The Europeans have now agreed on two negotiating mandates aimed at eliminating residual tariffs throughout the industrial sector, as well as on an agreement on conformity assessment, intended to eliminate non-tariff barriers and to make it easier for companies to prove that their products meet the technical requirements of both the EU and the United States, while maintaining the high level of European precautionary standards.

Europeans have categorically refused to include the agricultural sector, in contradiction with Washington’s desire. The scope of the agreement is therefore not at all comparable to the TTIP project, which also covered public procurement, services and a range of regulatory issues, including intellectual property and investment. This is only a piecemeal negotiation, the terms of which had already been well explored, as part of the easiest phase of the process, in the early stages of the TTIP negotiations.

This opening of new negotiations between the United States and the EU gives the impression that Europe is yielding to threat. Do you share this analysis?

I would rather characterize it as a strategy to set up a firewall for protecting European interests and to redirect Washington's pressure on a reform of multilateral rules that would address Chinese trade distortions.

The EU has attached two very restrictive conditions to the negotiating mandates: the application of additional customs duties on the automotive sector would suspend the negotiations and the final agreement could not be voted on without the cancellation of customs duties on steel and aluminum. The objective is thus made very clear. 

In addition, the benefits for the European industrial sector are significant, estimated at €27 billion by 2033, and €26 billion for the United States.
 

Finally, this decision must be evaluated in the broader context of international trade pressured under the new American trade policy and the risk of escalating reciprocal measures of retaliation. Following the announcement of a new €9.7 billion tax on European imports to offset European subsidies to Airbus, the Europeans have just announced that they will in turn apply a €20 billion tax on American imports to offset American subsidies to Boeing. Europe is actively defending itself from unilateral attacks by Washington, while at the same time trying to bring the United States back to a positive trade agenda governed by multilateral rules.

The Europeans have just announced that they will in turn apply a €20 billion tax on American imports to offset American subsidies to Boeing.

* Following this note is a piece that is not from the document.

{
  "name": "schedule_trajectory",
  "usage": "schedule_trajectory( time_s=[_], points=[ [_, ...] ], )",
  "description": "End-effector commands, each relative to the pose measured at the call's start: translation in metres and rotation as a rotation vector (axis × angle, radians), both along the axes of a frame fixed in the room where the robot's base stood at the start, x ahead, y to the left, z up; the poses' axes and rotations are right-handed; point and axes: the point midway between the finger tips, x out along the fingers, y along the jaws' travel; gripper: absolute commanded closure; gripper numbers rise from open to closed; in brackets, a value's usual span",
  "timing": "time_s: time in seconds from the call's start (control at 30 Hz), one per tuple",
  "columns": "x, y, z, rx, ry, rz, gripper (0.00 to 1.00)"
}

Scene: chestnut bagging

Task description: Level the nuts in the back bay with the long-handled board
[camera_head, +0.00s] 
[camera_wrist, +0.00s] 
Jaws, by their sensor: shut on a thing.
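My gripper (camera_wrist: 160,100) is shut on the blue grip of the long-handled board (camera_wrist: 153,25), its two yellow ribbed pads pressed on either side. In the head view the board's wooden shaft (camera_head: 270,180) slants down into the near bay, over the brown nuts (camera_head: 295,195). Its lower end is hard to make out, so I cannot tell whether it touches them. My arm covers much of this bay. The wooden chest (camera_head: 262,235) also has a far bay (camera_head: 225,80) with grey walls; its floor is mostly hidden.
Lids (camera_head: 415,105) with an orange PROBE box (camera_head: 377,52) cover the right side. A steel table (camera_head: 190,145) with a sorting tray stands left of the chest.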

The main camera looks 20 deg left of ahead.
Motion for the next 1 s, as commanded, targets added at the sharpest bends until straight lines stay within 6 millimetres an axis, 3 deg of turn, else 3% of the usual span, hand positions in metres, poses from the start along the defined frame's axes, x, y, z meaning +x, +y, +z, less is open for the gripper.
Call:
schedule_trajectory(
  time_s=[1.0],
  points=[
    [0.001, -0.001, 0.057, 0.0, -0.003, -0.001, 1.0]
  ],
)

A structural problem with the US deficit comes in particular from Chinese trade distortions, starting with the opacity of Chinese subsidies to state-owned enterprises. Europeans are thus actively pursuing trilateral discussions with the United States and Japan in order to obtain better notification of subsidies from WTO members, strengthen multilateral rules governing subsidies and force China to abandon its policy of forced technology transfer. The pressure exerted by Brussels at the EU-China Summit on April 9 is also in line with this: Brussels demanded that Beijing reverse these distortions and support a reform of WTO rules. Indeed, otherwise defensive EU measures would restrict access to the single market for Chinese imports, at a time when access to the US market is already limited for them. In my opinion, we must welcome this firm and balanced approach by Brussels, which attempts to bring both Washington and Beijing back to the WTO negotiating table. But in order for Beijing's commitment - to supporting these reforms - to be translated into specific concrete actions on a short-time basis, it is necessary to strengthen the European cohesion against China. This yet fragile cohesion, towards which the adoption of the European mechanism for controlling foreign investment was a significant first step, would be usefully reinforced by implementing the Commission's proposals made on March 12 in its communication "EU-China: a strategic outlook".

France was the only member to vote against opening negotiations, arguing that the EU should not negotiate with a country that has withdrawn from agreements on climate change. What does this say about the French position within the EU, especially given the EU’s obligation to align all its policies with the objectives established in the Paris Agreement?

France's position could not give rise to a veto since the opening of negotiations was decided through a qualified majority vote. It surprised the European partners all the more because this is the first time that a negotiating mandate has not been voted unanimously, at a time when, as we have just seen, the cohesion of Europeans is more than ever required. Germany is particularly reactive on this issue since it is more specifically targeted by the threat of customs duties on cars and has supported France in excluding agriculture from the negotiations. 

In addition, it is important to keep in mind the short-term deadline of December 2019, by which the WTO Appellate Body of the dispute settlement mechanism will be deadlocked, if the United States persists in blocking the appointment of new judges. The risk of an even more heated trade war compels to emphasize that the transatlantic negotiation would only lead to a sectorial agreement, without the scope of the new generation trade agreements that require now to be signed exclusively with signatory states to the Paris Agreement. 

Finally, Washington's persistence in wanting to include agriculture before starting negotiations still raises doubts about the possibility of an agreement and may lead in fine to ask the question of a French veto in the Council.

Nevertheless, France's position is also a reminder of the priority that must be given to multilateralism and of the need to find more coherence between European trade policy and the fight against climate change. In the short term, and in the run-up to the European elections, this allows Emmanuel Macron to give visibility to the coherence of the LREM programme. EU-wide efforts to reduce greenhouse gas emissions will still have an only limited impact in the fight against climate change, which is by definition a global issue. Rather than opposing trade and the fight against climate change, it is now a question of promoting European standards of sustainable development through the EU's trade negotiations so that the production methods of its trading partners can also change. This is the line defended by his government since 2017 and reflected in the report on the implementation of CETA. It is therefore also a signal that France would like to see this issue included among the priorities of the next Commission.